Akklésia · Ivsan Otets
1e intervenant a écrit : La Bible, dit « la parole de Dieu », a été transformée en vérité dogmatique.

Oui, je le pense aussi. Et j’aime la façon dont Chestov le disait : « La vérité de tout vrai prophète naît et meurt avec lui. Ce qui reste après le prophète, ce qui passe dans le domaine de l’histoire, ce n’est plus la vérité mais une manière de juger devenue obligatoire pour tous, généralement très utile et ayant une valeur sociale. » C’est là que se pose tout le problème de la subversion du christianisme, du Mal-Entendu de l’Écriture, c’est-à-dire du vol de la Parole d’un Autre pour la transformer en vérité dogmatique adressée à la masse. Mais outre ce terrible esprit religieux qui voit la masse avant l’individu, il y a encore cet esprit « grenouilleux » du mysticisme. Celui met beaucoup plus l’accent sur l’existentialisme inhérent à l’Écriture, mais il n’a pas le courage de considérer la teneur prophétique de cet existentialisme comme un À-venir de la Résurrection : il veut maintenant et tout de suite !

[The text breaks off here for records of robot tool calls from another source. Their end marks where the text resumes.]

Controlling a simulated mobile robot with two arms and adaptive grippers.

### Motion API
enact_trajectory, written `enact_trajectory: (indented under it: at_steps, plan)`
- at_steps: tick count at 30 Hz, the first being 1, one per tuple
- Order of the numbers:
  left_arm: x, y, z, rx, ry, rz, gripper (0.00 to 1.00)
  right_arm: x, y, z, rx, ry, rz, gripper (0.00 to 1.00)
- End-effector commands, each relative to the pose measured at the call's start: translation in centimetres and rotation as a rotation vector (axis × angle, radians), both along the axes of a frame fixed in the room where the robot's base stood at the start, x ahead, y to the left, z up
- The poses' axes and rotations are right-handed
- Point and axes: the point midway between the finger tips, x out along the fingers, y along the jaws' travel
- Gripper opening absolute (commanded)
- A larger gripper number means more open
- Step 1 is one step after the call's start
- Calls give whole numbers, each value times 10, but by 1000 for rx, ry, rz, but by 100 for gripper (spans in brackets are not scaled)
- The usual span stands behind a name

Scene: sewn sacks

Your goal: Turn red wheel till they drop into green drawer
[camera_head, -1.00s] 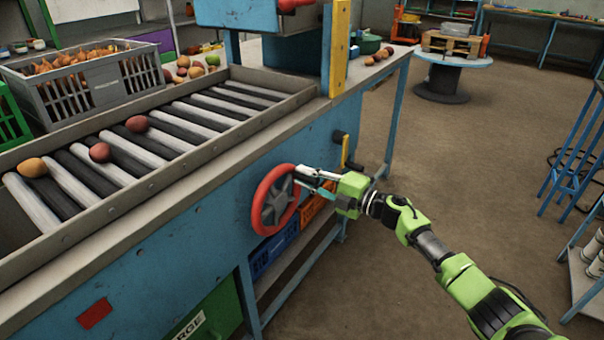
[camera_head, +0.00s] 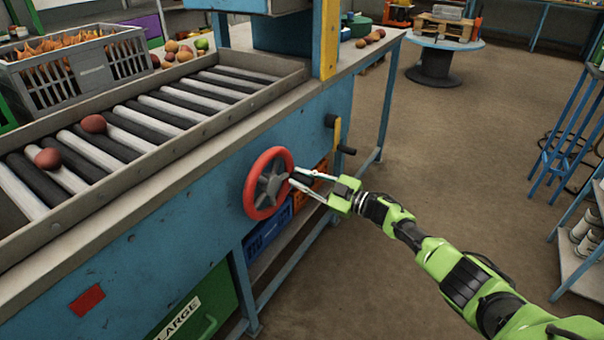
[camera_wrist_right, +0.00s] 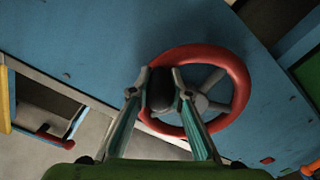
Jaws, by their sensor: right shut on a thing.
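The red wheel (camera_head: 266,184) stands on the side of the blue machine. My right gripper (camera_head: 296,180) is shut on its dark handle knob, at the wheel's right side. The wrist view shows the knob (camera_wrist_right: 160,90) between the fingertips, in front of the red rim (camera_wrist_right: 238,85). Two reddish fruits lie on the roller bed, one near the left (camera_head: 48,158) and one farther along (camera_head: 94,124). The green drawer (camera_head: 212,300), labelled LARGE, sits below the bed at the bottom and is partly cut off. Its inside is hidden. My left gripper is not in view.
A grey crate (camera_head: 92,68) of orange-brown produce stands behind the rollers, with loose fruits beside it. Blue (camera_head: 268,232) and orange bins are under the bench. A yellow lever (camera_head: 337,138) is right of the wheel. Open floor lies right of my arm.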

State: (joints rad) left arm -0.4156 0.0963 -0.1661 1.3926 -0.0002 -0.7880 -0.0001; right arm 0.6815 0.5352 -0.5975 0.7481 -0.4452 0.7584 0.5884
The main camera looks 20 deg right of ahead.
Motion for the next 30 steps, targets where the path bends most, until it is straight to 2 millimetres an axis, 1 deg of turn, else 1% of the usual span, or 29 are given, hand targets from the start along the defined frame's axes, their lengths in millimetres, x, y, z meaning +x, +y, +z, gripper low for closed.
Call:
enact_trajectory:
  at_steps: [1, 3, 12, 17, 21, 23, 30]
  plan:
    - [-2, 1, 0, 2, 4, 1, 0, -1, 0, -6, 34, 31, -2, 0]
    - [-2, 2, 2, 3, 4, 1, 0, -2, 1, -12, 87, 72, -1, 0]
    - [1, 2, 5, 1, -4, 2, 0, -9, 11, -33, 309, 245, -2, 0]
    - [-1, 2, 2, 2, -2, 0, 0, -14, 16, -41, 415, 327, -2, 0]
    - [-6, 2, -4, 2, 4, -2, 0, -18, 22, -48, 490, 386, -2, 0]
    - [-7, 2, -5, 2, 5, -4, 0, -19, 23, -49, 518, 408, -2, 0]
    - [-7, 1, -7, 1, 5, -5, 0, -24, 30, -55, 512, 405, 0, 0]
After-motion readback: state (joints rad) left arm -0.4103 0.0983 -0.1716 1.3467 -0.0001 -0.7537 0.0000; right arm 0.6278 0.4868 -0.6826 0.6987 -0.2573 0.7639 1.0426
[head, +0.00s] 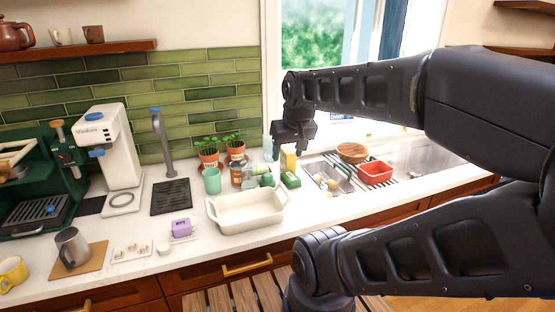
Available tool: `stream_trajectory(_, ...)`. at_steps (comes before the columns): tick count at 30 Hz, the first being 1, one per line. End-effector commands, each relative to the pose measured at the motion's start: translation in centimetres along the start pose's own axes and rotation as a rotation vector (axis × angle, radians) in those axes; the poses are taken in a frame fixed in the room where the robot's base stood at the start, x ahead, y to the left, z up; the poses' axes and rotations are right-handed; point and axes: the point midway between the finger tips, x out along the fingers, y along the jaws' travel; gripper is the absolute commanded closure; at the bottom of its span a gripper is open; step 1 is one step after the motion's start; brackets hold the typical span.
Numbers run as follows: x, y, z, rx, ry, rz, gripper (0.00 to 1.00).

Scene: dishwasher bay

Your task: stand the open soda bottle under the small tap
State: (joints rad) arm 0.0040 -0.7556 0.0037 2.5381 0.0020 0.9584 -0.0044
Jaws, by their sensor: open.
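The small tap (163,140) is a grey post with a blue top, standing behind a black drip mat (171,198) at the left. The mat is bare. I cannot pick out the open soda bottle for certain. A pale blue-green bottle shape (267,148) stands at the back near the window, left of my gripper. Small green items (264,180) behind the white dish are too small to make out. My gripper (293,150) is open and points down above a yellow item (290,161), well right of the tap. Its fingertips are hard to see.
A white baking dish (247,221) sits at the counter front. A green cup (212,180), amber jar (237,174) and potted plants (208,156) crowd behind it. A purple box (181,227) lies before the mat. A white machine (112,145) stands left. The sink (340,182) is right.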

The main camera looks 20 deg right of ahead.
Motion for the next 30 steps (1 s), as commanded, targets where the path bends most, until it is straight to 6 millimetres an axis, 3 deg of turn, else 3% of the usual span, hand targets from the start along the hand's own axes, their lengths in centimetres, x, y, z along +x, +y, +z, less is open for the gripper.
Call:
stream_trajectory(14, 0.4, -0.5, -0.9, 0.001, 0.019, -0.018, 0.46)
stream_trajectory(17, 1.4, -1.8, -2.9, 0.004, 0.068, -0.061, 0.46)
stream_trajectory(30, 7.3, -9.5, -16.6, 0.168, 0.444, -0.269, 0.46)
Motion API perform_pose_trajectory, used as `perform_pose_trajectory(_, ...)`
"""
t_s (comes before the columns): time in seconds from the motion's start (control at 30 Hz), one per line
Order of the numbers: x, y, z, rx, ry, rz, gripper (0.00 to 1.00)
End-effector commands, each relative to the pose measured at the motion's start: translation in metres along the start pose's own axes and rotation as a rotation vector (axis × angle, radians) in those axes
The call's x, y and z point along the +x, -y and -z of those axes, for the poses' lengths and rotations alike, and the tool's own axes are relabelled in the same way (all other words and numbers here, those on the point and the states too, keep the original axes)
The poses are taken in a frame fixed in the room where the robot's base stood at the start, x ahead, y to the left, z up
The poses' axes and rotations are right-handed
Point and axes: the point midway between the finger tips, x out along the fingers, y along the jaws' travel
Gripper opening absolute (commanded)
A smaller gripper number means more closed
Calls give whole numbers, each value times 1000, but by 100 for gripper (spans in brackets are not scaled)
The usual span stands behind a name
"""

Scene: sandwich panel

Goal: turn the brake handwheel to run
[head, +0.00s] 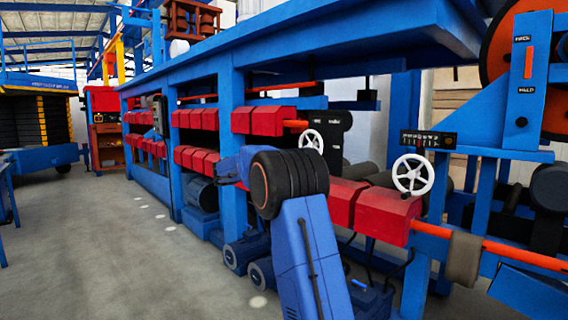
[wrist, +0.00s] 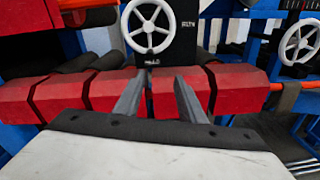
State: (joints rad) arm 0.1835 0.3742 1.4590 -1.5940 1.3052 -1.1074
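A white spoked handwheel (wrist: 149,27) on a black plate (wrist: 186,45) stands straight ahead at the top of the wrist view. The plate carries small white lettering to the right of the wheel and below it, too small to read surely. A second white handwheel (wrist: 299,42) is at the right edge. In the head view one handwheel (head: 312,141) is near the middle and another (head: 413,175) is farther right. My gripper (wrist: 162,77) is open and empty, its fingertips below the nearer wheel and apart from it. In the head view my arm hides the gripper.
A row of red blocks (wrist: 60,97) lies across the wrist view behind and beside my fingers. A blue frame with posts (head: 232,100) and an orange bar (head: 500,250) surrounds the wheels. Open grey floor (head: 90,245) lies to the left.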

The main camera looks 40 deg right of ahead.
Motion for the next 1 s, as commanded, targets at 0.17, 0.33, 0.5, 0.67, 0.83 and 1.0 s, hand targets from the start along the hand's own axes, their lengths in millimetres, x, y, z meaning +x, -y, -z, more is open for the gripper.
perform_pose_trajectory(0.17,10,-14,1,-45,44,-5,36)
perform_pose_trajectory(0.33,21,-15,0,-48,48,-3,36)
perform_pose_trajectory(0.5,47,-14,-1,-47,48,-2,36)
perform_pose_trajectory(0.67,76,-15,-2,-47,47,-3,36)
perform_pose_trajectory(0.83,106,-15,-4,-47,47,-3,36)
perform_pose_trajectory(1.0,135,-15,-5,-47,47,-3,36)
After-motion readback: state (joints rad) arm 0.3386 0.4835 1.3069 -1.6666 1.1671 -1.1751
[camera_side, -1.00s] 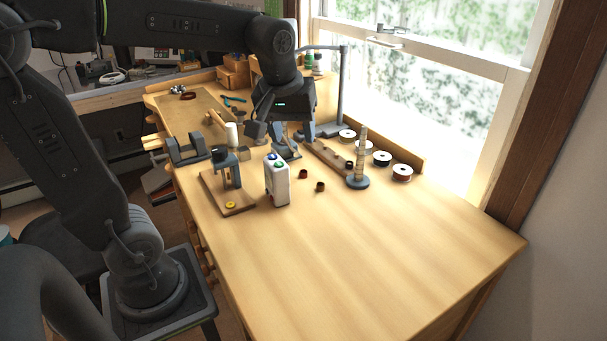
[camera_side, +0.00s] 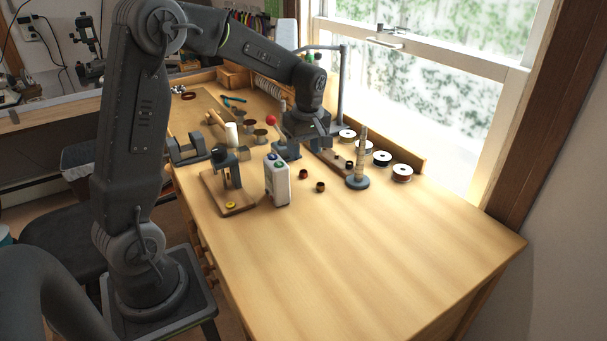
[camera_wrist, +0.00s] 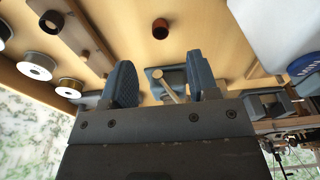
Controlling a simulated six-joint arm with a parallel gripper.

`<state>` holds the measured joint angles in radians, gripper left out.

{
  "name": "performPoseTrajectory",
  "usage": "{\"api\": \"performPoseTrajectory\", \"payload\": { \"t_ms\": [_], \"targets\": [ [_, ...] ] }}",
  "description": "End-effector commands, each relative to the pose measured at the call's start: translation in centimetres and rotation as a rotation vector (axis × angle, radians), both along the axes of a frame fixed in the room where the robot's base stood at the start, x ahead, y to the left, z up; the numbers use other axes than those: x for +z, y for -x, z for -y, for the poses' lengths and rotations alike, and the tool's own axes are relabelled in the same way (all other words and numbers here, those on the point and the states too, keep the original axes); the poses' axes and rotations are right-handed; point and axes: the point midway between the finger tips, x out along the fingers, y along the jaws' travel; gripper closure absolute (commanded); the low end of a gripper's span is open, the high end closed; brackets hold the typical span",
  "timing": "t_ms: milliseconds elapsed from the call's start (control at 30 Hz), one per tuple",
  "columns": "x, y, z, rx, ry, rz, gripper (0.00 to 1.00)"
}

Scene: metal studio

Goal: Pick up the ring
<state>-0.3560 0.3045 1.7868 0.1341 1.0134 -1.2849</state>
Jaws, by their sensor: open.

Le prophète « grenouilleux » des mouvements charismatiques vole donc lui aussi le texte ; il est lui aussi dans un Mal-Entendu du texte, mais il est beaucoup plus séduisant puisqu’il a tendance à s’adresser à l’individu directement. Qu’est-ce que sera son jugement ? C’est d’avoir transformé l’À-Venir de la Résurrection en une Promesse Ici et Maintenant. Il erre donc dans une forme de divination au nom du prophétisme biblique, promettant à l’individu la prospérité, le bonheur et la gloire dans la réalité présente, mais bonheur et gloire qui ne viennent jamais en vérité, puisqu’il faut tout abandonner. Même le Christ n’a pas développé ce pouvoir : Lazare est mort après sa sortie du tombeau ! La gloire qu’il vécut n’était pas la Promesse, mais son évocation, c’est pourquoi Lazare mourut ; et c’est pourquoi toute prophétie individuelle est imparfaite et doit mourir pour laisser place à la Promesse, à la Résurrection. C’est cela la maturité spirituelle : « les prophéties disparaîtront », dit le NT. De plus, la prophétie individuelle devient diabolique quand elle est élevée comme dogme, quand elle se fait l’égale de la Promesse ; de même en est-il du miracle. Aussi nombre de « prophètes » et de « faiseurs de miracles » seront jugés par le propre mysticisme ; et lorsqu’ils diront au Christ : « N’avons-nous pas prophétisé en ton nom et fait des miracles en ton nom », le Nazaréen leur répondra : « Soyez donc jugés par vos prophéties et vos miracles car vous les avez élevés comme Promesse : vous les avez fait Christ ! »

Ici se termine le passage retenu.